[Given request]
Return the line containing "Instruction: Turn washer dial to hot", the line containing "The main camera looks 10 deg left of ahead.", and every line between them, exactly as they stand. Output nothing else.

[Task material]
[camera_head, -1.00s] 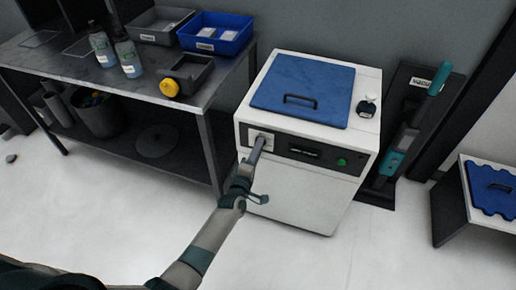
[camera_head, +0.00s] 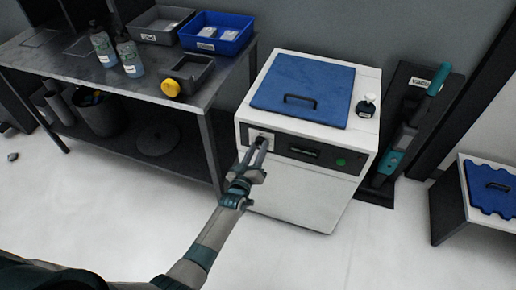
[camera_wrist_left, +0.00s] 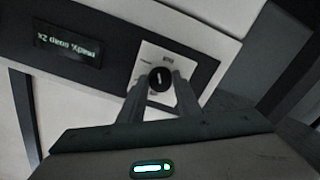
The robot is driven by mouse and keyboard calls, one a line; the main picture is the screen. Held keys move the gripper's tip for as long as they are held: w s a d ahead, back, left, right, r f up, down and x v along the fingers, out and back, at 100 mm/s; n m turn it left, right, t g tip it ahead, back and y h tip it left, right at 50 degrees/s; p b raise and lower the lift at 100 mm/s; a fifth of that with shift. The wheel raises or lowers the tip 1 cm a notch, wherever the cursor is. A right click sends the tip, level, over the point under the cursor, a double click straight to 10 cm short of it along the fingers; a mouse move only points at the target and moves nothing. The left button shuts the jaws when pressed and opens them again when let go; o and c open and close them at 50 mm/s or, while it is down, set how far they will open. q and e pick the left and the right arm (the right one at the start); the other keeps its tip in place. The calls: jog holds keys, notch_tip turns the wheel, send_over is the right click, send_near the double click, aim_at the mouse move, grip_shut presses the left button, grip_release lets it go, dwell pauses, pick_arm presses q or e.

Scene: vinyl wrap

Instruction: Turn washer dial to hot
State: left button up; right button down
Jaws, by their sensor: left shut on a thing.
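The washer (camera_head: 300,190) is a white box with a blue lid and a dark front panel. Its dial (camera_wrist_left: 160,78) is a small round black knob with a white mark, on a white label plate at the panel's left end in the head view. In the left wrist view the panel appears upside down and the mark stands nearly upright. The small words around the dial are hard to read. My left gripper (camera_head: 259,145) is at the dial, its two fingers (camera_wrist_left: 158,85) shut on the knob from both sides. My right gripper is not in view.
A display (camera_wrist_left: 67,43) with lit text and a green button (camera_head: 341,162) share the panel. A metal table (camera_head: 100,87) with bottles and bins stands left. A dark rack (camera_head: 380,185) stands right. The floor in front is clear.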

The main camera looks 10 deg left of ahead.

---

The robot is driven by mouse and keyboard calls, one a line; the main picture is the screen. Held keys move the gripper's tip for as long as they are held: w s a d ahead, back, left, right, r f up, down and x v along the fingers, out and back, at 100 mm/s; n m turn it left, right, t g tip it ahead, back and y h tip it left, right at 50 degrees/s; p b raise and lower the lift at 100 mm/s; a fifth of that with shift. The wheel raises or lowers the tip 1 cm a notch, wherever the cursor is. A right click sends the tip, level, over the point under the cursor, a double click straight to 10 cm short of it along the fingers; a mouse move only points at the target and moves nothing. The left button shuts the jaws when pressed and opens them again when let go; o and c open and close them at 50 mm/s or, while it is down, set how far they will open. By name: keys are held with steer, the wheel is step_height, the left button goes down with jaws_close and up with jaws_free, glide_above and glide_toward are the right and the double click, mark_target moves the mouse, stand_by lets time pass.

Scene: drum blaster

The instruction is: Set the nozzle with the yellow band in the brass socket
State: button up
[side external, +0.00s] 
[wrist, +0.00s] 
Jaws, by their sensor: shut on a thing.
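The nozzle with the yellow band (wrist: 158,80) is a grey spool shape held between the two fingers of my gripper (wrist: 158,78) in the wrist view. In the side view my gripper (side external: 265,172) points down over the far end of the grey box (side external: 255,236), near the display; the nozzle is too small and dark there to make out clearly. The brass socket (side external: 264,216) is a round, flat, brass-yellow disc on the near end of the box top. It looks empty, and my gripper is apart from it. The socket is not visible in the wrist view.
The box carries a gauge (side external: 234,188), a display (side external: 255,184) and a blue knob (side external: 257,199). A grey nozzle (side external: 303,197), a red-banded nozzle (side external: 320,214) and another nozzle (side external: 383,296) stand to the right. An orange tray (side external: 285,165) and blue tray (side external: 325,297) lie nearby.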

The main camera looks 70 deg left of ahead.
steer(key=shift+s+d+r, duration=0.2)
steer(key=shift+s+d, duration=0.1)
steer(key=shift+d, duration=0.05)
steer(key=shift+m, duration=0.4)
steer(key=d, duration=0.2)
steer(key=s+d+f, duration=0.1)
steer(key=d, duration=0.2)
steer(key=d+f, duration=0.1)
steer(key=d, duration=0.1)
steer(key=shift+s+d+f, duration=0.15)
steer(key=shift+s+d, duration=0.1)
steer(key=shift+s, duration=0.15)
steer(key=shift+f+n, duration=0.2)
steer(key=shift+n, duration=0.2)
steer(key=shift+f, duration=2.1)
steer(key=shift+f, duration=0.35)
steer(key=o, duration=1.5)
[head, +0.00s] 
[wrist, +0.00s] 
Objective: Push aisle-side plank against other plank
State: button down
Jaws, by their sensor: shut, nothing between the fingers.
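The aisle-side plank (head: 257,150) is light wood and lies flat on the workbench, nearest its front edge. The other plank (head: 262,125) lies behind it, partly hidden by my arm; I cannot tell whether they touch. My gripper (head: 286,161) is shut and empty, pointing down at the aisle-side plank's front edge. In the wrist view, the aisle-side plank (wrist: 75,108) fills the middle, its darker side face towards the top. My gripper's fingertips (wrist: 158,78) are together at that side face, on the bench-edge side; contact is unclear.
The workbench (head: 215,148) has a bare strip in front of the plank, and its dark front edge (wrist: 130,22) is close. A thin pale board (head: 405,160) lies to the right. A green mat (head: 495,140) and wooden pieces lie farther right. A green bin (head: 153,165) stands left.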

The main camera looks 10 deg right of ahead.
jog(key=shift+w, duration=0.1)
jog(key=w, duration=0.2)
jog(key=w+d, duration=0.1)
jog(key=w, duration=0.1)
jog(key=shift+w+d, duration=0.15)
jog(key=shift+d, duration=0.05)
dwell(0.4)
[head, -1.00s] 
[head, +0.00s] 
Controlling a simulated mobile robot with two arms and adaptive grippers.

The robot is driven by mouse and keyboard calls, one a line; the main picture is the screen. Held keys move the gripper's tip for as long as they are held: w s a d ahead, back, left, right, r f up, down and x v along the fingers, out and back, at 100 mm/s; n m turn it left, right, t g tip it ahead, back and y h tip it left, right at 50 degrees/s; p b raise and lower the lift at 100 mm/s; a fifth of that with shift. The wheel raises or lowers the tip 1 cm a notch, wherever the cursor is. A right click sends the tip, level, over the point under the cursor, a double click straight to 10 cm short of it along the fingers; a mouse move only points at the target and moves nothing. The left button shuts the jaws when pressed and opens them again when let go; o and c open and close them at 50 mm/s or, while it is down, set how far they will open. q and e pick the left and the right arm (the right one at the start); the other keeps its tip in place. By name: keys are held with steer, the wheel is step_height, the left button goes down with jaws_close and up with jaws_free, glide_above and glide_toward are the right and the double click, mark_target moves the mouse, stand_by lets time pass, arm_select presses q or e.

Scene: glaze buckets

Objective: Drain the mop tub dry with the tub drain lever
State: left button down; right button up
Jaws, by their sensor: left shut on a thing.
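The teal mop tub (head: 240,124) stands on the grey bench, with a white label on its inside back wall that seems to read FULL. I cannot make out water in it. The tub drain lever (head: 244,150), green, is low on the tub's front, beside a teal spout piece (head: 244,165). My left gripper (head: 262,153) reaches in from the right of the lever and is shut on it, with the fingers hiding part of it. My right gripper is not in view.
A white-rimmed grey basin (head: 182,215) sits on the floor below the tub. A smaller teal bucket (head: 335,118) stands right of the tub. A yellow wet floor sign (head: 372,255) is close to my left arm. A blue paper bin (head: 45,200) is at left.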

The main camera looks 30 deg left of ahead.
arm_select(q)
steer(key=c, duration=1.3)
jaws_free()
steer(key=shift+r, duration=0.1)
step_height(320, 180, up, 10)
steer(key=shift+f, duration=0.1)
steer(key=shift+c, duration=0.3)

--

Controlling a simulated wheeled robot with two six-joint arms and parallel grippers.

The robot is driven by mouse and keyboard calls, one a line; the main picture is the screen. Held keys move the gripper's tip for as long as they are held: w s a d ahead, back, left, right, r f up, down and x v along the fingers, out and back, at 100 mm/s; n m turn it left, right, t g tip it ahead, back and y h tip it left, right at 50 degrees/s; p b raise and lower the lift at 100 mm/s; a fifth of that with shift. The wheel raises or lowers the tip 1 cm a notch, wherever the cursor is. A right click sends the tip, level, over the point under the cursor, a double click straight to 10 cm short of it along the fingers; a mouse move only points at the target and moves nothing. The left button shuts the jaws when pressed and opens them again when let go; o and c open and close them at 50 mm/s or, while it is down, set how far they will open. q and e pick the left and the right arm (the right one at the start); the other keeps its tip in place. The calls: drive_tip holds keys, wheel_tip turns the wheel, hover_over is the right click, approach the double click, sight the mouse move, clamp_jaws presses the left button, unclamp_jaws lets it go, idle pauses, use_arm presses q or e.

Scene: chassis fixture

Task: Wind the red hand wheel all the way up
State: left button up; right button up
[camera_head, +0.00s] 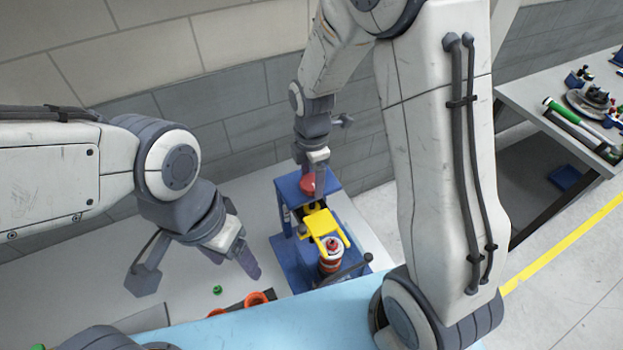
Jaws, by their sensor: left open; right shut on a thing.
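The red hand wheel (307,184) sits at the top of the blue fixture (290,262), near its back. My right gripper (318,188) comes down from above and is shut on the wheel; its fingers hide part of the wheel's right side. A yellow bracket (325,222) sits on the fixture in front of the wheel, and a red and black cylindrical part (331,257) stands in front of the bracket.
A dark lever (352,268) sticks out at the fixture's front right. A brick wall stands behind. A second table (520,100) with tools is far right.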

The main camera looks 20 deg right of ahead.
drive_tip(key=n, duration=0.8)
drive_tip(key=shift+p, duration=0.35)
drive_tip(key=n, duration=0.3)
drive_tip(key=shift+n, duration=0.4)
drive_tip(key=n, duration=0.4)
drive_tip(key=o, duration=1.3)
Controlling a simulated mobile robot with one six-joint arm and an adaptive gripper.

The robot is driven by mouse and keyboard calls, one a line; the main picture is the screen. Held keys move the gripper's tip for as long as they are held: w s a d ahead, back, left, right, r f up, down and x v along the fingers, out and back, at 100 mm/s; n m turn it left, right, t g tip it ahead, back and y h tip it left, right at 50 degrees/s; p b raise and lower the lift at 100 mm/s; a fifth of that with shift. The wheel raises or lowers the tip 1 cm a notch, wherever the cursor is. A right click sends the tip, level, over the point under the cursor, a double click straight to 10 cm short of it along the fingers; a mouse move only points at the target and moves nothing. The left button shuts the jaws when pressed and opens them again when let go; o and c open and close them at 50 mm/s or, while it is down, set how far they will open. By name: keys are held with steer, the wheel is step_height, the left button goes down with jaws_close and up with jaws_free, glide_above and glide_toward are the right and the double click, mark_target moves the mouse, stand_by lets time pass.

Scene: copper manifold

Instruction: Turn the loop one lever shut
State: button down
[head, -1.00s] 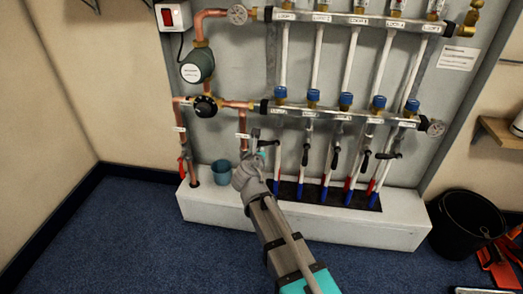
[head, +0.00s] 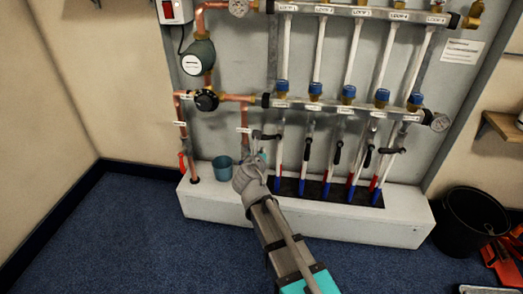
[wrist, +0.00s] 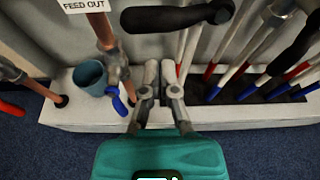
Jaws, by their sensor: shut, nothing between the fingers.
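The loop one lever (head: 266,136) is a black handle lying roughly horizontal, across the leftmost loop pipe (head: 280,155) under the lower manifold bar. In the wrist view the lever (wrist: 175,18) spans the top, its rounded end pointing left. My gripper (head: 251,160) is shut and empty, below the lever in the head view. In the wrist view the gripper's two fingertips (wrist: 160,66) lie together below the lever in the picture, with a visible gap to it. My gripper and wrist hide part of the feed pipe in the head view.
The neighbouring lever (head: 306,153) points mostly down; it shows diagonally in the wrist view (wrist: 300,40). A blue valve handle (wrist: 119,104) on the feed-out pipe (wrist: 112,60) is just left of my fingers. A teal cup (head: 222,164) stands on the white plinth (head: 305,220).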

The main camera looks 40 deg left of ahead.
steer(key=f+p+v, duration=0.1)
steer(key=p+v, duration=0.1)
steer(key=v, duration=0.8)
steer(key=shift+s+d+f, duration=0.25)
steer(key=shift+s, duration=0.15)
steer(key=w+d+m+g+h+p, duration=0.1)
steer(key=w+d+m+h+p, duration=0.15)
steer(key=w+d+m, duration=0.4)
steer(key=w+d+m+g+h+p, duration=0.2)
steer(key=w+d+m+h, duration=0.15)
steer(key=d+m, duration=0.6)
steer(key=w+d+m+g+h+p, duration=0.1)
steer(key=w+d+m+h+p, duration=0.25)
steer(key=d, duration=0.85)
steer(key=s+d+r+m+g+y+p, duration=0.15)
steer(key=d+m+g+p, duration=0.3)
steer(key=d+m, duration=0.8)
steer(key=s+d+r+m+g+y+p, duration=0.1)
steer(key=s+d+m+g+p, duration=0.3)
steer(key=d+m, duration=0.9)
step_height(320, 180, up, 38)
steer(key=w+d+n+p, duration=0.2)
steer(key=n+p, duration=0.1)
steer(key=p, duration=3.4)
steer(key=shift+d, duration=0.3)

[Task result]
Instruction: Turn washer dial to hot
State: left button up; right button down
Jaws, by their sensor: left shut on a thing.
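The washer (camera_head: 300,190) is a white box with a blue lid and a dark front panel. Its dial (camera_wrist_left: 160,78) is a small round black knob with a white mark, on a white label plate at the panel's left end in the head view. In the left wrist view the panel appears upside down and the mark stands nearly upright. The small words around the dial are hard to read. My left gripper (camera_head: 259,145) is at the dial, its two fingers (camera_wrist_left: 158,85) shut on the knob from both sides. My right gripper is not in view.
A display (camera_wrist_left: 67,43) with lit text and a green button (camera_head: 341,162) share the panel. A metal table (camera_head: 100,87) with bottles and bins stands left. A dark rack (camera_head: 380,185) stands right. The floor in front is clear.

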The main camera looks 10 deg left of ahead.

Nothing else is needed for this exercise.